** Begin Provided records **

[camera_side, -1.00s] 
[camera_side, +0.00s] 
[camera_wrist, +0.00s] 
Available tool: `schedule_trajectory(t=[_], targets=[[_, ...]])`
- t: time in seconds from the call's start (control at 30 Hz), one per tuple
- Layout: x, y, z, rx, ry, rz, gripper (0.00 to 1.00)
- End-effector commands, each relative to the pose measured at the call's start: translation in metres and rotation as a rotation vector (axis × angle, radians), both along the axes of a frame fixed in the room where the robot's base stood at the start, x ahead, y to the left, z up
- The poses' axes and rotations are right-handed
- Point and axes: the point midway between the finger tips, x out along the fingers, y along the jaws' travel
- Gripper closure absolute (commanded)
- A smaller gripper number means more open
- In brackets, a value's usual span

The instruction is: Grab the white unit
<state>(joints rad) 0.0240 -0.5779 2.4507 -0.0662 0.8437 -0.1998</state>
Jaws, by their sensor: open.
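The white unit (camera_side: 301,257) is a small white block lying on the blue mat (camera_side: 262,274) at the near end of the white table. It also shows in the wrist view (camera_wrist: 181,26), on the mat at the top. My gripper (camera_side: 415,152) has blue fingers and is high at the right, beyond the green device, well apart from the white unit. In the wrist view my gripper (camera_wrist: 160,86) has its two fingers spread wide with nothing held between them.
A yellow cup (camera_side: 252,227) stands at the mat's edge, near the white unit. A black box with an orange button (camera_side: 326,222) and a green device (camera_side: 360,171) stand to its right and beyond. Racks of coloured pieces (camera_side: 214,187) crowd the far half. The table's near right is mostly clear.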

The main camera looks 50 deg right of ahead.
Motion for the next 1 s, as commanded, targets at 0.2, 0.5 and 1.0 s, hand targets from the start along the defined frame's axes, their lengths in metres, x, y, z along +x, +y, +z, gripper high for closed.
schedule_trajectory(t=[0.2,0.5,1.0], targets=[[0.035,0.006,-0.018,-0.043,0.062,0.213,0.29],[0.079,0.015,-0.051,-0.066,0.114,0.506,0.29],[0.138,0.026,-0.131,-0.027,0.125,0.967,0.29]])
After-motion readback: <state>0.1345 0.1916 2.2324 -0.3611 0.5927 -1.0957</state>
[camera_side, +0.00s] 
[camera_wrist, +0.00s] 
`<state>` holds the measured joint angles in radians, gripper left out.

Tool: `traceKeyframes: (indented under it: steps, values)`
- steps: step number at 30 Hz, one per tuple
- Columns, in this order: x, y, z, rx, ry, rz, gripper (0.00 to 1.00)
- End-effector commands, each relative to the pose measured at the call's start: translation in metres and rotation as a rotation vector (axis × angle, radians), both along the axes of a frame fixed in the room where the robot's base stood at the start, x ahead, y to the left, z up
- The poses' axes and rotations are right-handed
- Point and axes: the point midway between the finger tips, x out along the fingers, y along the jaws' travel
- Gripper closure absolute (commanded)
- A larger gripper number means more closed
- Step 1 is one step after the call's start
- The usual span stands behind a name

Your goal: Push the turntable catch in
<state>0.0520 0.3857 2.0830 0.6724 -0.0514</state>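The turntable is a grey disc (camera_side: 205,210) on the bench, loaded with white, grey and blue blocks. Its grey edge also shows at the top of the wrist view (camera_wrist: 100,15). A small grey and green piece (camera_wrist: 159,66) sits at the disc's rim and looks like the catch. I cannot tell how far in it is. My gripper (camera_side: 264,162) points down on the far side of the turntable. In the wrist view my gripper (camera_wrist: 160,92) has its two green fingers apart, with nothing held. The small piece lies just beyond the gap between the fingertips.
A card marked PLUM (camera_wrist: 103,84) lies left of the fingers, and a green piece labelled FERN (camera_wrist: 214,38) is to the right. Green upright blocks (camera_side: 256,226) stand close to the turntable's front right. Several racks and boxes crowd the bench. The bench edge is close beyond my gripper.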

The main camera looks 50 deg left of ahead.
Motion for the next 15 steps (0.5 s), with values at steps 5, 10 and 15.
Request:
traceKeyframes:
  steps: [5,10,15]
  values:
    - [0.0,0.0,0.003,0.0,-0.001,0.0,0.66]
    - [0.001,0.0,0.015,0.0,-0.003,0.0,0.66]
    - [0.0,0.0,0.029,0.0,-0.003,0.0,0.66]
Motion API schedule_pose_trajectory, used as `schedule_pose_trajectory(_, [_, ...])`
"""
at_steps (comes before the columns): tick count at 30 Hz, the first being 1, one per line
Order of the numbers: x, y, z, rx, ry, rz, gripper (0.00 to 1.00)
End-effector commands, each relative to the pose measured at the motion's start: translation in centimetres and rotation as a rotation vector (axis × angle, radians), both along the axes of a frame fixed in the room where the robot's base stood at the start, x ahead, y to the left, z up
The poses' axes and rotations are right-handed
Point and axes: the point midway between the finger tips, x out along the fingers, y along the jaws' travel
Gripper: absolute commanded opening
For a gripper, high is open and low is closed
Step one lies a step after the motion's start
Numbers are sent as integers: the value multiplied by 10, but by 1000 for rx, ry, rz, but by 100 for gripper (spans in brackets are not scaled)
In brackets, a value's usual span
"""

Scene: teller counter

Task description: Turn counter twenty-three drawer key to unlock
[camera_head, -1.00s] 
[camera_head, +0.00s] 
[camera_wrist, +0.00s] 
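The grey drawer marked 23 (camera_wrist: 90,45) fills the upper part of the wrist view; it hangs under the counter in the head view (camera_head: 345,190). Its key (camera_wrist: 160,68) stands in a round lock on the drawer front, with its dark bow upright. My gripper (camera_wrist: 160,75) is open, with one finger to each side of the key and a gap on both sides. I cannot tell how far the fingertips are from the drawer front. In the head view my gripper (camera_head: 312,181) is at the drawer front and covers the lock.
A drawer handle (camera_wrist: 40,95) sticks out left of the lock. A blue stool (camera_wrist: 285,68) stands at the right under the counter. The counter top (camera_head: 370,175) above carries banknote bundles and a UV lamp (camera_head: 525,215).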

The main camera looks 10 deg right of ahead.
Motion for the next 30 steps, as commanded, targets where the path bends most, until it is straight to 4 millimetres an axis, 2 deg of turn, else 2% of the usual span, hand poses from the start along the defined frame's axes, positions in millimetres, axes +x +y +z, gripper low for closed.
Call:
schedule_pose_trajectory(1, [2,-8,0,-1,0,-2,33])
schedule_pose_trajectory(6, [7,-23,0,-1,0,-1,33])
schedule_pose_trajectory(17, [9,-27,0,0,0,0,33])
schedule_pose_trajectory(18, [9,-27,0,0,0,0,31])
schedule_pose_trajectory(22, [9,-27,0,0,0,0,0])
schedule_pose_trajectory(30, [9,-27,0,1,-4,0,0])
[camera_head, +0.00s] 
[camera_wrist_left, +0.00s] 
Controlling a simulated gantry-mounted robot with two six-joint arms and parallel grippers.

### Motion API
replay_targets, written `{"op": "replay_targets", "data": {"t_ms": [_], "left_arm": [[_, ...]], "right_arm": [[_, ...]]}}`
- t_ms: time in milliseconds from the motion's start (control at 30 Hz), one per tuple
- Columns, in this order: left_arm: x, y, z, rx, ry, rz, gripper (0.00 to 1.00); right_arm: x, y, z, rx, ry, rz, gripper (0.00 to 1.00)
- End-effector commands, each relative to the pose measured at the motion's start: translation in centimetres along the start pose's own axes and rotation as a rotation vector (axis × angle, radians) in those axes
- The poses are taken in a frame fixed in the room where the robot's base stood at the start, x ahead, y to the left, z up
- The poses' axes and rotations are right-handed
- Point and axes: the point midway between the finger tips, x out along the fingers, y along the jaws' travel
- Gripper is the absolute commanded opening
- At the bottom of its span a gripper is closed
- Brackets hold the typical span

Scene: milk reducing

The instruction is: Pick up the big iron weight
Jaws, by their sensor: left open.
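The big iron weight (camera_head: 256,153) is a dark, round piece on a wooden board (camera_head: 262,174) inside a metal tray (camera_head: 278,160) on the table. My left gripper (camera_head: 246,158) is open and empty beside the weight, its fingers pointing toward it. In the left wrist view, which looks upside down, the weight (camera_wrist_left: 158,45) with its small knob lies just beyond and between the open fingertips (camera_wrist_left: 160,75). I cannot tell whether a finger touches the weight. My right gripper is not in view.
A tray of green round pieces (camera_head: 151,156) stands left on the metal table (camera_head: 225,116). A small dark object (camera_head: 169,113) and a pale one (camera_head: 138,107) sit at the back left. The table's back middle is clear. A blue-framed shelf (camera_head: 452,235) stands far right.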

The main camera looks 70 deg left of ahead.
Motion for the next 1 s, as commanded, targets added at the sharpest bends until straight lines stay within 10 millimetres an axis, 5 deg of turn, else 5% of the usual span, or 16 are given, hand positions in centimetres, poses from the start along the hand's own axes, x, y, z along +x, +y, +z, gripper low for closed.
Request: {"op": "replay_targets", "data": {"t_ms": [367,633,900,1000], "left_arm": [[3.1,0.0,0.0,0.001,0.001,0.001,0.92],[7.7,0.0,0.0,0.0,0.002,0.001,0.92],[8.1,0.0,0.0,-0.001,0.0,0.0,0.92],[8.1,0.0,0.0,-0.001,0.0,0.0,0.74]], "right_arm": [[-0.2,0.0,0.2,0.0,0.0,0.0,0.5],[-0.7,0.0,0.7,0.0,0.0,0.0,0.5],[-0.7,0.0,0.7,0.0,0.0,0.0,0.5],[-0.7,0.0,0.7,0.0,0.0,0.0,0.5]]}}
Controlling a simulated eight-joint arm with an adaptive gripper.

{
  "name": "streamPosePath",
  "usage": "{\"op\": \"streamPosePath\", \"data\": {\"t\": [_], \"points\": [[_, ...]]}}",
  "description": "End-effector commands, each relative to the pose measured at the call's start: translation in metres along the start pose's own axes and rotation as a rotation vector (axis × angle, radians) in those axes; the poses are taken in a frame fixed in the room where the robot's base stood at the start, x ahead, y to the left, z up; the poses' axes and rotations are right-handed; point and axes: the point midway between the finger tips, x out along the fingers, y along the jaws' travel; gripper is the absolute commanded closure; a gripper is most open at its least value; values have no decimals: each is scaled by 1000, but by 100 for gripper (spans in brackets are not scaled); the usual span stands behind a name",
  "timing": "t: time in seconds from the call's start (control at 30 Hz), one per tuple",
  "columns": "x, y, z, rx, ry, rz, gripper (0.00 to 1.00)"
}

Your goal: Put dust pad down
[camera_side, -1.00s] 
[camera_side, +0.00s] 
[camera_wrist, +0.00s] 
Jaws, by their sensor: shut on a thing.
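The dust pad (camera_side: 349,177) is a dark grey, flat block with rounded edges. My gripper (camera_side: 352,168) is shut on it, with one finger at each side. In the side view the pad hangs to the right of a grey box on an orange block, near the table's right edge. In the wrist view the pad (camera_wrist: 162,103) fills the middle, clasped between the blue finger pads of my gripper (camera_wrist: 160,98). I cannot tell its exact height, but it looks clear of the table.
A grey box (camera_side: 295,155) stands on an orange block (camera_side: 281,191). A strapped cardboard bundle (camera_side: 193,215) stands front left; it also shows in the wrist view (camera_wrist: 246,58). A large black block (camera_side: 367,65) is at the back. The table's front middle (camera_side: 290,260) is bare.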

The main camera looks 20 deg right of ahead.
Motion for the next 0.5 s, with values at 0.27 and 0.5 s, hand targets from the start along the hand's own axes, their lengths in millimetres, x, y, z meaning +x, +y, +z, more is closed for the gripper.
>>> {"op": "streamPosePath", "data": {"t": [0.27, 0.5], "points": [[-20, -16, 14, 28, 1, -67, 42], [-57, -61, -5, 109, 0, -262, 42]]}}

** End Provided records **

What is being asked.
Set down the lines above as they stand, starting with the first line and ending with the line that contains "- Layout: x, y, z, rx, ry, rz, gripper".

Output for this task.
[camera_side, -1.00s] 
[camera_side, +0.00s] 
[camera_wrist, +0.00s] 
Available tool: `schedule_trajectory(t=[_], targets=[[_, ...]])`
- t: time in seconds from the call's start (control at 30 Hz), one per tuple
- Layout: x, y, z, rx, ry, rz, gripper (0.00 to 1.00)

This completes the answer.